◆ Data extract ◆
──────
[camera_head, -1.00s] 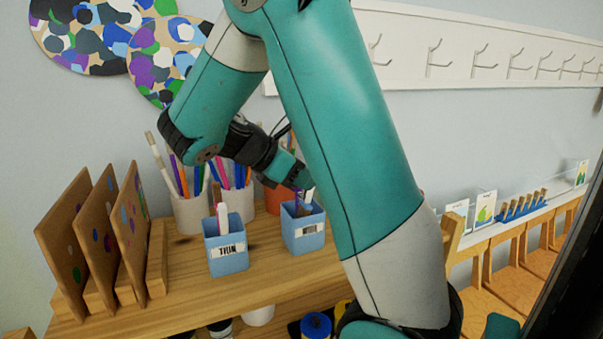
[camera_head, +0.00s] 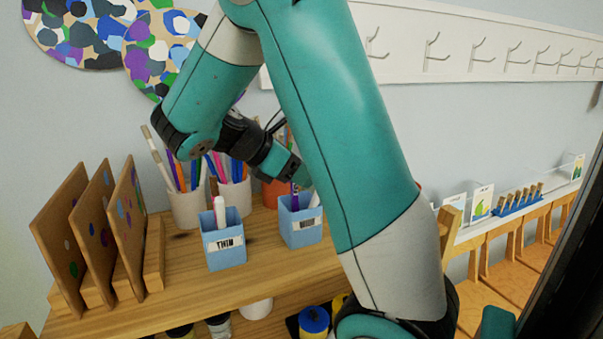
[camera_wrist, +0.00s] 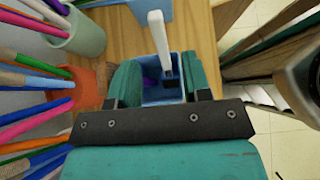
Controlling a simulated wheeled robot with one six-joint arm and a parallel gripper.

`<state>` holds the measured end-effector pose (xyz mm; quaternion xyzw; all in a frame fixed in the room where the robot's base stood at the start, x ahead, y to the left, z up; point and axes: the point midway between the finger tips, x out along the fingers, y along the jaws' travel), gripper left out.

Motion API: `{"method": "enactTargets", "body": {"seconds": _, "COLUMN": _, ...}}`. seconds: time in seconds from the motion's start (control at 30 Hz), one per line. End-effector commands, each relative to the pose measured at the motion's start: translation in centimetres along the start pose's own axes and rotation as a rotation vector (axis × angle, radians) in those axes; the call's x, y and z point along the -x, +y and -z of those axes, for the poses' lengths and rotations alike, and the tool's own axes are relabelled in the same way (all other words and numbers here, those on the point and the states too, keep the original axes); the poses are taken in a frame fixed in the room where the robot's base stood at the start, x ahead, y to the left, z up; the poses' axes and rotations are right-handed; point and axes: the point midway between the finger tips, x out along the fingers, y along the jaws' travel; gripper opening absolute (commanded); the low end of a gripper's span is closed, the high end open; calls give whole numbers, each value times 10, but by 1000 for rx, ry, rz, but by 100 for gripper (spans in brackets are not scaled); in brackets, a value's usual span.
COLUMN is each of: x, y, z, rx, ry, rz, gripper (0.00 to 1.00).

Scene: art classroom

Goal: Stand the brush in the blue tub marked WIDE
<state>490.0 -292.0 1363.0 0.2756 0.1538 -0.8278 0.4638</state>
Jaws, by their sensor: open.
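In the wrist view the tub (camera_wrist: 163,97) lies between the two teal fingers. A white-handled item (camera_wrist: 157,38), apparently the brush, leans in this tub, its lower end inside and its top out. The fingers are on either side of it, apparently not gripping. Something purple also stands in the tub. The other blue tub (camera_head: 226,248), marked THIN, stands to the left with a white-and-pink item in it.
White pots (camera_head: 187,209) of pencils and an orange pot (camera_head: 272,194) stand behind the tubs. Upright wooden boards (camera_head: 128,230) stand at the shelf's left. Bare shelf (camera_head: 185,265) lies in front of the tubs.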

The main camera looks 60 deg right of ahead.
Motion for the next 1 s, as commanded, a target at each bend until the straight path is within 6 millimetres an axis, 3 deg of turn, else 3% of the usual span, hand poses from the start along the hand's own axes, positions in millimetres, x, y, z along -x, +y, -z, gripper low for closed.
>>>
──────
◆ What is asked ◆
Copy each line in full and exactly, omitting any picture.

◆ Solved exercise ◆
[camera_head, -1.00s] 
[camera_head, +0.00s] 
[camera_wrist, +0.00s] 
Controlling a simulated wheeled robot with one six-joint arm and a parallel gripper.

`<state>` holds the measured end-effector pose (xyz mm; quaternion xyzw; all in a frame fixed in the room where the robot's base stood at the start, x ahead, y to the left, z up; point and axes: the point midway between the finger tips, x out along the fingers, y along the jaws' travel), gripper left out.

Motion API: `{"method": "enactTargets", "body": {"seconds": _, "COLUMN": _, ...}}`. seconds: time in seconds from the motion's start (control at 30 Hz), one per line. End-effector commands, each relative to the pose measured at the motion's start: translation in centimetres along the start pose's own axes and rotation as a rotation vector (axis × angle, radians) in those axes; the call's x, y and z point along the -x, +y and -z of those axes, for the poses' lengths and rotations alike, and the tool's own axes are relabelled in the same way (all other words and numbers here, those on the point and the states too, keep the original axes); the poses are taken in a frame fixed in the room where the robot's base stood at the start, x ahead, y to the left, z up; the poses' axes and rotations are right-handed; point and axes: the point midway between the finger tips, x out along the fingers, y along the jaws' travel; gripper opening absolute (commanded); the low end of a gripper's span is closed, the high end open; calls give whole numbers, each value times 10, but by 1000 for rx, ry, rz, but by 100 for gripper (spans in brackets are not scaled); in brackets, a value's usual span.
COLUMN is each of: x, y, z, rx, ry, rz, gripper (0.00 to 1.00).

Scene: art classroom

Goal: Stand the brush in the blue tub marked WIDE
<state>490.0 -292.0 1363.0 0.2756 0.1538 -0.8278 0.4638</state>
Jaws, by their sensor: open.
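In the wrist view the tub (camera_wrist: 163,97) lies between the two teal fingers. A white-handled item (camera_wrist: 157,38), apparently the brush, leans in this tub, its lower end inside and its top out. The fingers are on either side of it, apparently not gripping. Something purple also stands in the tub. The other blue tub (camera_head: 226,248), marked THIN, stands to the left with a white-and-pink item in it.
White pots (camera_head: 187,209) of pencils and an orange pot (camera_head: 272,194) stand behind the tubs. Upright wooden boards (camera_head: 128,230) stand at the shelf's left. Bare shelf (camera_head: 185,265) lies in front of the tubs.

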The main camera looks 60 deg right of ahead.
Motion for the next 1 s, as commanded, a target at each bend until the straight path is within 6 millimetres an axis, 3 deg of turn, else 3% of the usual span, hand poses from the start along the hand's own axes, positions in millimetres, x, y, z along -x, +y, -z, gripper low for closed.
>>>

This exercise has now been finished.